[Recorded robot episodes]
'''
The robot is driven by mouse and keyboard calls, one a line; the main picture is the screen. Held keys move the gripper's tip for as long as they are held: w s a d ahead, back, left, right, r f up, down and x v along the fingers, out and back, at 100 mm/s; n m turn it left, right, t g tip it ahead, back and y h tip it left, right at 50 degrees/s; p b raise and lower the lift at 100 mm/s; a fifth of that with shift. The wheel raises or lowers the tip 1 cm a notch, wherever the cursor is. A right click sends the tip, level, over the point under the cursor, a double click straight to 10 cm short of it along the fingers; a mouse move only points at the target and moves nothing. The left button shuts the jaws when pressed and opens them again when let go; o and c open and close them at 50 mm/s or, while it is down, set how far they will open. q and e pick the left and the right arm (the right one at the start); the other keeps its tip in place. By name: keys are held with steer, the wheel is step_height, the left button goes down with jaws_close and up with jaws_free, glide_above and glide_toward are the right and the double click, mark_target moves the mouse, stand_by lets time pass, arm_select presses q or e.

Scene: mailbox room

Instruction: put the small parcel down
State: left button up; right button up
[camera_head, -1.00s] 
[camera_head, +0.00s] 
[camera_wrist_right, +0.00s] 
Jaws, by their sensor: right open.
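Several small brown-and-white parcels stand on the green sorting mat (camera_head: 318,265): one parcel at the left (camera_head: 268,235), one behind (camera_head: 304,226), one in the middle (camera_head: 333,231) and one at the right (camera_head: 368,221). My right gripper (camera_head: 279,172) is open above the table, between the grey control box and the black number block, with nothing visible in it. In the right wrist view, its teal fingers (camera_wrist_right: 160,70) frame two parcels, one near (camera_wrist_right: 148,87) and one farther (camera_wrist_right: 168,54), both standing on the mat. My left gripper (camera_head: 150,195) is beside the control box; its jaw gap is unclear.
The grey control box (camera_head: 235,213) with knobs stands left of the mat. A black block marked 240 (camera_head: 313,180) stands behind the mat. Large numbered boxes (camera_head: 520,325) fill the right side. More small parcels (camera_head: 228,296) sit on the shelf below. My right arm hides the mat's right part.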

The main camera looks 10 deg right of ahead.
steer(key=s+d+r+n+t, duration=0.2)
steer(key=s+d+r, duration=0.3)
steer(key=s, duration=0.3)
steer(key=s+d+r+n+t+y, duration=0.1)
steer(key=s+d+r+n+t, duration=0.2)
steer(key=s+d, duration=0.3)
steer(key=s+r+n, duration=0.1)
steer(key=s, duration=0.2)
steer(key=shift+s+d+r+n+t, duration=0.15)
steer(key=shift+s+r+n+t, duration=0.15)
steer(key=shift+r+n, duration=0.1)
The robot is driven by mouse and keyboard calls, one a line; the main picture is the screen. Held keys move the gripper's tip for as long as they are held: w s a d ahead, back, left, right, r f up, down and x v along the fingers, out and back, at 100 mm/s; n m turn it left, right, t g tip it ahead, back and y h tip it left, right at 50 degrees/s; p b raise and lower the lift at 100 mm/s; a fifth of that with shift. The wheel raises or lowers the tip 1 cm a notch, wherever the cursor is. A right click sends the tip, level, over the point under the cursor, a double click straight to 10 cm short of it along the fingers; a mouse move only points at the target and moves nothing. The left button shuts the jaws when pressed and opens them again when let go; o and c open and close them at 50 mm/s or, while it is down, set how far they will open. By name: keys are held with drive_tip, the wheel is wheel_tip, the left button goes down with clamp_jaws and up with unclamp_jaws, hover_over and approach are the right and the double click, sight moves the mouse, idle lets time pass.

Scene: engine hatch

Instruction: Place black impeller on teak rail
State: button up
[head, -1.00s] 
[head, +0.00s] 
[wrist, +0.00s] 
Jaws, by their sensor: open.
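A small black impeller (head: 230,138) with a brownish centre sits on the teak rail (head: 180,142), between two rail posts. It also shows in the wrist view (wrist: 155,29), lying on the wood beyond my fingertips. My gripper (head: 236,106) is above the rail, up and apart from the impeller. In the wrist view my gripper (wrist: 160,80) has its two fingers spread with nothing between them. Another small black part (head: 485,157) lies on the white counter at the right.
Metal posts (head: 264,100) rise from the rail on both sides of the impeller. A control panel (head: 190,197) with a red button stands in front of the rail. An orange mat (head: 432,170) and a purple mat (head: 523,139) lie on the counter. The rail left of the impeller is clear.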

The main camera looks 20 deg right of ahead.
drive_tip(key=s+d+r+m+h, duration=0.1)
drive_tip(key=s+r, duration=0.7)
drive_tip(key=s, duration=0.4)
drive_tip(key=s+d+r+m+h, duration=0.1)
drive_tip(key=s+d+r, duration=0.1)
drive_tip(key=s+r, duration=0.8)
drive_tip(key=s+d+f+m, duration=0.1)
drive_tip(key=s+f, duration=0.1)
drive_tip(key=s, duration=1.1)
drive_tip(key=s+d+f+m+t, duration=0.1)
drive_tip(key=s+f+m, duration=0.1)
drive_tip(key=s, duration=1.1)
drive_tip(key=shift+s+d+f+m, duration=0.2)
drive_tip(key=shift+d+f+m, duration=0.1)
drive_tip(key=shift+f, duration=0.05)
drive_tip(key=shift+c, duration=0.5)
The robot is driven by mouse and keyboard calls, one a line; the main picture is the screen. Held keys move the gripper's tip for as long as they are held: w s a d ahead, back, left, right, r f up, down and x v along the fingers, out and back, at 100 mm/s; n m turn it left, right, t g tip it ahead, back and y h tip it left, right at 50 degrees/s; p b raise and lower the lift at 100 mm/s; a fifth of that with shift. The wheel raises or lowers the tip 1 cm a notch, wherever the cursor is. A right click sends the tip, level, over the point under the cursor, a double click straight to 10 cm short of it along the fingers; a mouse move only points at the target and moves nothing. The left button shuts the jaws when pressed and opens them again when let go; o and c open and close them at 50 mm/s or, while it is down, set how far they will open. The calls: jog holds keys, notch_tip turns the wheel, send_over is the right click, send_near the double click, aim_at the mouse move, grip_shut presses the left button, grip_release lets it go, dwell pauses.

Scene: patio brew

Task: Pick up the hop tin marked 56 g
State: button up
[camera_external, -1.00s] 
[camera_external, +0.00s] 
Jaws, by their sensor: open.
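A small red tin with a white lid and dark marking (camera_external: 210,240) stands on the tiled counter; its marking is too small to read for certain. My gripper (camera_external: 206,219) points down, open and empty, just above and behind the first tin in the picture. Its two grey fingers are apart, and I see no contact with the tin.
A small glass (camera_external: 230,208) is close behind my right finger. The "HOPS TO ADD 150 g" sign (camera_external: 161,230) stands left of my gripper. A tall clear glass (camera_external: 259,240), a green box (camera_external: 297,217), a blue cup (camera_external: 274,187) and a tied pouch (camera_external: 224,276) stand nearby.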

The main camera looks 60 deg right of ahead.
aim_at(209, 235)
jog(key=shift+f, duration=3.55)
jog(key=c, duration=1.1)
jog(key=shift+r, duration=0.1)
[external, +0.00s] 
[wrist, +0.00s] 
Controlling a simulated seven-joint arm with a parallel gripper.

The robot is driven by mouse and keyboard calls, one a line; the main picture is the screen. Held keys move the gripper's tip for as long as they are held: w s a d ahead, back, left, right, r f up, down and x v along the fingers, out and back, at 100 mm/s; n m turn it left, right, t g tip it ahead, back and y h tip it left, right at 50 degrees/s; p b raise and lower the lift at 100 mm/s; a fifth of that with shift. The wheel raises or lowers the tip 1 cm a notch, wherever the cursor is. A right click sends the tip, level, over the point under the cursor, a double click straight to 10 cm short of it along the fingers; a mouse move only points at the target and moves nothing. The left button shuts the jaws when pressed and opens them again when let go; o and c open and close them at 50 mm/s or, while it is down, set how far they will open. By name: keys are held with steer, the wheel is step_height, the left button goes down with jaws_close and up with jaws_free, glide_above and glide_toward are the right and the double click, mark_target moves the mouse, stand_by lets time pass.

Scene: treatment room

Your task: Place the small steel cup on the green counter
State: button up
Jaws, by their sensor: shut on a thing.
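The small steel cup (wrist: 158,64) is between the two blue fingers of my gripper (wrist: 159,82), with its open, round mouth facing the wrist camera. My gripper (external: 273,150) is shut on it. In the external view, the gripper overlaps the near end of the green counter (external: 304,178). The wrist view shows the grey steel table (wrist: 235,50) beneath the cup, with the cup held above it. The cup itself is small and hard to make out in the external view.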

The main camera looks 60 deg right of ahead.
'''
- YOUR GOAL
Search the lines for the word "Instruction" and report how many contain it, by number only.

- WRITTEN ANSWER
2